Ich glaube in solchen Situationen immer, dass nicht das Problem ist, dass man etwas mitteilt und ausspricht, sondern wie man es tut. Niemand, auch deine Frau, kann dir einen Vorwurf machen, wenn du dich mitteilst. D.h., wenn du mitteilst, wie du fühlst, wie du deine Beziehung erlebst und wie sehr du Sex vermisst. Stichwort: Ich-Botschaft. Sehr wohl ist ein Vorwurf berechtigt, wenn du etwas forderst, wenn du sie dafür verantwortlich machst, dass du ein unbefriedigendes Leben lebst, wenn du ihr sagst, dass sie etwas an ihrem Leben ändern soll (z.B. öfter Sex mit dir haben). Stichwort: Du-Botschaft.
Du kannst deine Frau nicht dazu zwingen, mit Freude Sex mit dir haben. Sehr wohl kannst du aber einfordern, dass es keine Rede- und keine Denkverbote in der Beziehung gibt und auch, dass sie sich anhört, was du zu sagen hast. Du erzählst von dir, du teilst dich mit, du teilst ihr mit, wie du dein Sexualleben erlebst und wie du dich fühlst. Wenn du das tust, dann verlangst du nicht, dass sie etwas ändert bzw. etwas tut, damit du dich besser fühlst. Du wirfst ihr auch nichts vor. Du machst keinen Druck. Du teilst ihr mit, wie du dich fühlst, weil du willst, dass sie es weiß. Daran ist nichts verwerfliches. Wenn sie das nicht aushält und deswegen eine Szene macht oder dich verlässt, wirst du nicht sterben, aber du weißt, woran du bist: Sie will, dass du etwas bei dir änderst, damit sie eine (sexuell) zufriedenstellende Beziehung hat, in dem Fall, dass du auf Sex verzichtest. - Ich lese bislang nur, dass sie sagt, dass das Thema für sie durch ist, ich lese nicht, dass sie von dir fordert, dass du in den Zölibat gehst. Du darfst sie durchaus fragen, wie sie sich vorstellt, wie du dein Leben leben sollst. Du kannst dir ihre Meinung anhören, aber du bestimmst über dein Leben und du musst nicht so leben, wie sie sich das vorstellt.

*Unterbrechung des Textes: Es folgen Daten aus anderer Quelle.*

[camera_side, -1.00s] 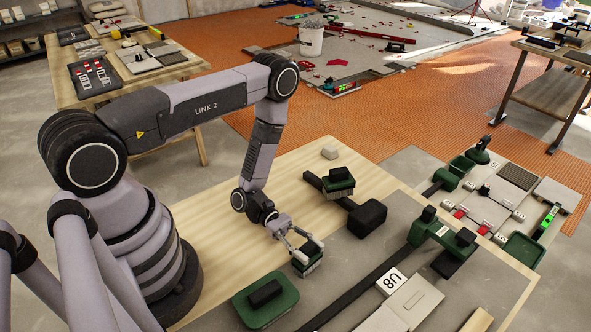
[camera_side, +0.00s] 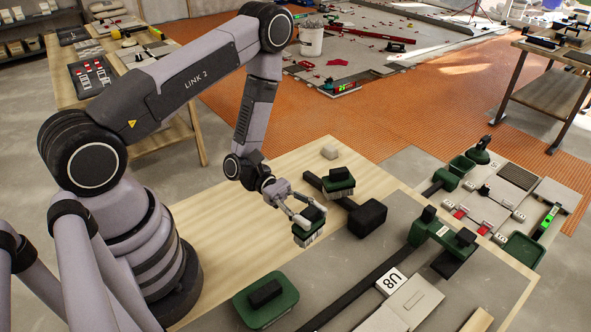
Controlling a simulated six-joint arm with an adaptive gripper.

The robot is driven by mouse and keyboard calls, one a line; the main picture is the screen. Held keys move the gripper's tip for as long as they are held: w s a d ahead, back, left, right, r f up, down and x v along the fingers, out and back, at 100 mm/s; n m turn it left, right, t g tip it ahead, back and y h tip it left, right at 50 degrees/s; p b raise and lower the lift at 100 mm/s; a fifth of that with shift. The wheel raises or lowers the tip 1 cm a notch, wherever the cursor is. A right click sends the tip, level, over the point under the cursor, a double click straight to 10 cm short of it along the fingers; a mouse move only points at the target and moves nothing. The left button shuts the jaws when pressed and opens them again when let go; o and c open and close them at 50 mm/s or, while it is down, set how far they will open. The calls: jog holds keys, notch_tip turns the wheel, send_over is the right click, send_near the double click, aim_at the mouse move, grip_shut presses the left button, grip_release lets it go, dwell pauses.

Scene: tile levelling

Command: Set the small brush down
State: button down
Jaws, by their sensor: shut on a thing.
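The small brush (camera_side: 310,236) has a dark green back and pale bristles that point down. My gripper (camera_side: 306,217) is shut on its back and holds it near the middle of the worktable (camera_side: 228,236). The brush looks raised above the surface, though the gap under the bristles is hard to judge. My fingers hide part of the brush's back.
A second green brush (camera_side: 340,188) lies behind the held one, beside a black mallet (camera_side: 367,217). A green float with a black handle (camera_side: 266,308) lies at the front. Bare wood is clear at left.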

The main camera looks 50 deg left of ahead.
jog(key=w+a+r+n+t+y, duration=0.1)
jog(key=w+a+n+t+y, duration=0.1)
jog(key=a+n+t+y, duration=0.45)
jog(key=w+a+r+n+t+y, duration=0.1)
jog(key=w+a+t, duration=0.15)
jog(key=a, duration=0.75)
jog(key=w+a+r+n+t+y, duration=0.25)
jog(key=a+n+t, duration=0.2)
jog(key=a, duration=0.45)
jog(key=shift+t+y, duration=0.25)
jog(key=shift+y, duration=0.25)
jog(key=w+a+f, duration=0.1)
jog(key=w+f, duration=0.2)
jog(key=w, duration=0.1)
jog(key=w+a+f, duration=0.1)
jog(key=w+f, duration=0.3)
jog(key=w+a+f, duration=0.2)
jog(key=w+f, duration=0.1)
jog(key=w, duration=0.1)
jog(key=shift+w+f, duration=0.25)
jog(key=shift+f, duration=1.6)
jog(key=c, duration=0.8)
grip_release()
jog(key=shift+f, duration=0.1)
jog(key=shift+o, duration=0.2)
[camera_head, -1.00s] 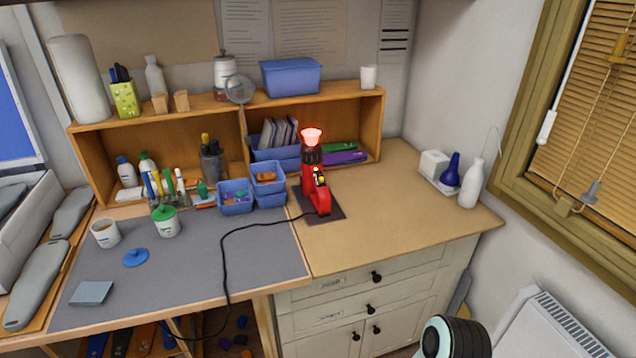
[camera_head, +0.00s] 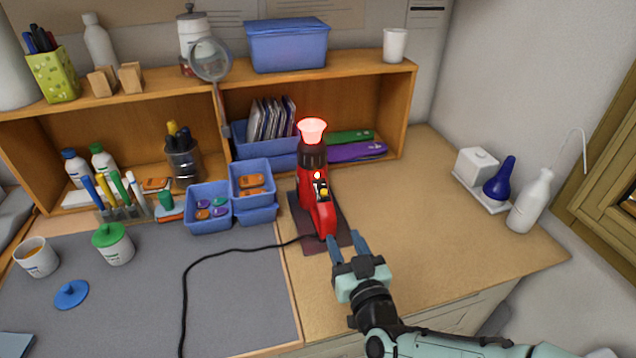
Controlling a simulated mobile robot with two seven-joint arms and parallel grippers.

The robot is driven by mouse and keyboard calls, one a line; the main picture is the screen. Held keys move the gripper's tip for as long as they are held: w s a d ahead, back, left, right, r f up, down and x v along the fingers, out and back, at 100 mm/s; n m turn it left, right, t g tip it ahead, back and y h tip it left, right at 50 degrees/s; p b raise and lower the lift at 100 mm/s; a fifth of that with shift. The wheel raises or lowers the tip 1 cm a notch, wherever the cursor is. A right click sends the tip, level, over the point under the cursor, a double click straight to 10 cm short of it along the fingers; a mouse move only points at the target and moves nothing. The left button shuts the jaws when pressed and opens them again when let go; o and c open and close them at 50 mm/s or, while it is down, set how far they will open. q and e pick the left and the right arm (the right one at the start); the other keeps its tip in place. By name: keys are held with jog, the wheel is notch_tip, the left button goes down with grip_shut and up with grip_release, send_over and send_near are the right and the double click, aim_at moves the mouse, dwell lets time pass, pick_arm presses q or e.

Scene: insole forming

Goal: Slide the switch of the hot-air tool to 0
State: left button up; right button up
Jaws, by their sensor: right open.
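The red hot-air tool (camera_head: 309,192) stands upright on a dark mat (camera_head: 299,236), its nozzle (camera_head: 312,131) glowing red at the top. The switch's exact setting is too small to tell. My right gripper (camera_head: 345,244) is open and empty, its fingers pointing toward the tool's lower end. The fingertips look close to the tool's base; I cannot tell whether they touch. My left gripper is not in view.
A black cord (camera_head: 212,260) runs left from the tool across the grey work mat (camera_head: 240,295). The bench right of the tool is clear up to a white tray (camera_head: 482,197) with bottles.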

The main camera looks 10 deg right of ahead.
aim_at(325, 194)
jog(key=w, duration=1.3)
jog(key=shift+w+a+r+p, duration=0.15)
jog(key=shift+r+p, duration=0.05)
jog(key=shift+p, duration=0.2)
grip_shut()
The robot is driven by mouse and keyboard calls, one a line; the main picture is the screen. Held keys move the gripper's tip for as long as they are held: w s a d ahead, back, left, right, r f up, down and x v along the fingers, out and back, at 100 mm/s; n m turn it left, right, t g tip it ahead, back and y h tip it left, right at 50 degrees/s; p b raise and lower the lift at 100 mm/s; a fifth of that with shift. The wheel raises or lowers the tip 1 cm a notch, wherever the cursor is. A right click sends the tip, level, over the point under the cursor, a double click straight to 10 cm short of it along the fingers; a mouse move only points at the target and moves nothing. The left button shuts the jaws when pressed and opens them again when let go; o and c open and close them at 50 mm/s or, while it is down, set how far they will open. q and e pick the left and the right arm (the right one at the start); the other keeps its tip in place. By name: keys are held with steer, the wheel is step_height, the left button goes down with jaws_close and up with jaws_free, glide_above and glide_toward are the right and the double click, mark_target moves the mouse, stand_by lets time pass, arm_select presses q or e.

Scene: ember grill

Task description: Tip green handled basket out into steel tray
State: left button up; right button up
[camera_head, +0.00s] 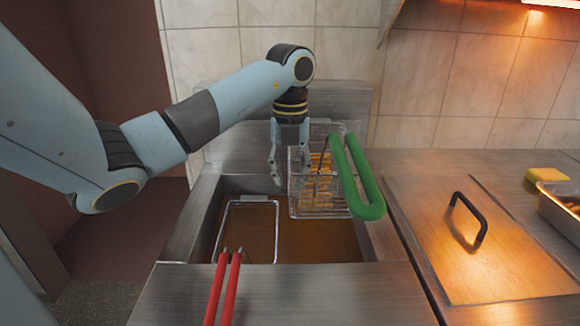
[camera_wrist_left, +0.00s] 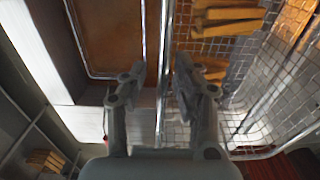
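The green handled basket (camera_head: 320,205) is a wire basket over the right side of the fryer well, with fries (camera_head: 322,162) in it. Its green handle (camera_head: 362,190) reaches toward the front right. The basket's mesh (camera_wrist_left: 262,65) and fries (camera_wrist_left: 225,20) also show in the left wrist view. My left gripper (camera_head: 290,172) is at the basket's left side, its fingers apart. In the left wrist view the gripper (camera_wrist_left: 158,75) has metal rods between its fingers; contact is unclear. The steel tray (camera_head: 548,204) is cut off at the right edge, with food inside.
A second wire basket (camera_head: 217,232) with red handles (camera_head: 222,290) sits in the left side of the fryer well. A steel lid (camera_head: 425,225) with a black handle (camera_head: 470,215) lies between fryer and tray. A yellow sponge (camera_head: 546,174) lies behind the tray.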

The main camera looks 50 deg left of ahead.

Ich kenne deine Frau nicht, aber nach deiner Beschreibung wird sie auf einen Ansatz der Art "ich will mehr Sex mit dir" abweisend reagieren. Der Ansatz, den ich wählen würde ist, dass ich die Fakten nüchtern feststellen würde: "Du hast mir gesagt, dass das Thema Sex für dich durch ist. Ich gehe davon aus, dass du tatsächlich so (als verheiratete Nonne) leben willst. Ich will nicht mehr der bettelnde immergeile Mann sein, der von seiner Frau zurück gewiesen wird und der dann unter der Bettdecke masturbiert. Ich werde daher das Thema nicht mehr mit dir ansprechen. Für mich ist das Thema damit aber nicht durch. Ich kann nicht ändern, dass du Sex nicht mehr willst. Da ich davon ausgehe, dass du so glücklich bist und so leben willst, werde ich auch nicht versuchen, dies bei dir zu ändern. Ich kann nur etwas für mich selbst ändern und das werde ich tun."

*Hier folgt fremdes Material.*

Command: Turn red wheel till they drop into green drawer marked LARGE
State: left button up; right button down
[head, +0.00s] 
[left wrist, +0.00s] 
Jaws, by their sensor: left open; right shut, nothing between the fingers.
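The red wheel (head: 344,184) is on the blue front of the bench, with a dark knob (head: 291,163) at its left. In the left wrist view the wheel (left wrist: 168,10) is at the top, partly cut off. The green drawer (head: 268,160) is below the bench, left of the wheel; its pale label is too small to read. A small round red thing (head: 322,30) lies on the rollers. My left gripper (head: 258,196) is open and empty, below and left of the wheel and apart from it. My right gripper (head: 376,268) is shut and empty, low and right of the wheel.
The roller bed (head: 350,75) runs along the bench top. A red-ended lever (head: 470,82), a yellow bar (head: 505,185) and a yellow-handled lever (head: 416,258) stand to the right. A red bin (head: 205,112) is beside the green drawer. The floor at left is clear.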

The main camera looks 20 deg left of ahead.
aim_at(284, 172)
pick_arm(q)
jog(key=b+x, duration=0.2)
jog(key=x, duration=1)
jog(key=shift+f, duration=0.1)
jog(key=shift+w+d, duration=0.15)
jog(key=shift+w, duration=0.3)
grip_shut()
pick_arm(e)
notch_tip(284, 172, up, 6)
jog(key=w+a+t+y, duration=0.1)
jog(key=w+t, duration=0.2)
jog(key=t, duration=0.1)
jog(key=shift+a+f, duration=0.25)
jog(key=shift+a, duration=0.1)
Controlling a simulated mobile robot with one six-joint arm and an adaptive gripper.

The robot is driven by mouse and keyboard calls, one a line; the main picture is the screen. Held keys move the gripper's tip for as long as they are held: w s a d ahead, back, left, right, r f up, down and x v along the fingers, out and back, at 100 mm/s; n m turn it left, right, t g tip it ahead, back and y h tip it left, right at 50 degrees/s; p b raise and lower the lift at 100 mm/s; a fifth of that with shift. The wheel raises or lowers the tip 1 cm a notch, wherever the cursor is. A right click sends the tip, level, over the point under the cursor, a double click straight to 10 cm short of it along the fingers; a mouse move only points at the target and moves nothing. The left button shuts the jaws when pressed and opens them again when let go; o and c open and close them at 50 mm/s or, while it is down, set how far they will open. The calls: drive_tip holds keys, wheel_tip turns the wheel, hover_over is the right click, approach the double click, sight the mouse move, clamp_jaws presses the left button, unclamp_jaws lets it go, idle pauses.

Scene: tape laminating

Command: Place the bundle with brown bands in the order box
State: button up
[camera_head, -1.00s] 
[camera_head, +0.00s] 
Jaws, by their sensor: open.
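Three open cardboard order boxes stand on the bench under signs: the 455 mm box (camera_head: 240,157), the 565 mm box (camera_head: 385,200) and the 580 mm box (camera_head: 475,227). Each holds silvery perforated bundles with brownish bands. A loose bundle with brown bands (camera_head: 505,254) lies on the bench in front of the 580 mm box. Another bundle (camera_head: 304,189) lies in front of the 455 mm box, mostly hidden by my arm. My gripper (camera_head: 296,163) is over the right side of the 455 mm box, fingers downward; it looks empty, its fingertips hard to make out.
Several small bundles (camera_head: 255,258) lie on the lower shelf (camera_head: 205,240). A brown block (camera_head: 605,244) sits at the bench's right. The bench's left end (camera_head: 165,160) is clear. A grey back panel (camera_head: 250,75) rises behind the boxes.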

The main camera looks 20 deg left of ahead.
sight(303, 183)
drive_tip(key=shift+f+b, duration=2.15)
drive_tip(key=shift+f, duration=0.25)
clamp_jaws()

Was immer du dir nun denkst: Ich sage mit dem letzten Satz nur, dass du etwas für dich ändern kannst. Ich sage dir nicht, was du ändern sollst, ich sage damit auch nicht, dass du dich trennen "musst" oder fremdgehen sollst, dass du eine Öffnung der Beziehung anstreben sollst oder was auch immer. Nur eines ist sicher: Wenn du nichts für dich änderst, dann gilt das Zitat von Albert Einstein: "Die Definition von Wahnsinn ist, immer wieder das Gleiche zu tun und andere Ergebnisse zu erwarten."
Ich sage aber von mir und über mich, dass ich wahrhaft bleiben und mir selbst treu bleiben will. Ich will jedenfalls keine Beziehung, in der Rede- und Denkverbote sind, in der ich meine Partnerin anlüge oder etwas verschweige von dem ich eigentlich will, dass sie es weiß. Wie du das siehst, ist wiederum nicht mein Problem sondern deines.
Ein pragmatischer Ansatz wäre der Weg zum Paartherapeuten. Wenn deine Frau nicht will, dann kannst du alleine hingehen. Dann hast du auch schon etwas für dich geändert und ein erster Schritt ist getan. Der Paartherapeut sagt dir nicht, was du tun sollst, aber er kann dich dabei unterstützen und begleiten, einen Weg aus deinem derzeitigen Dilemma zu finden.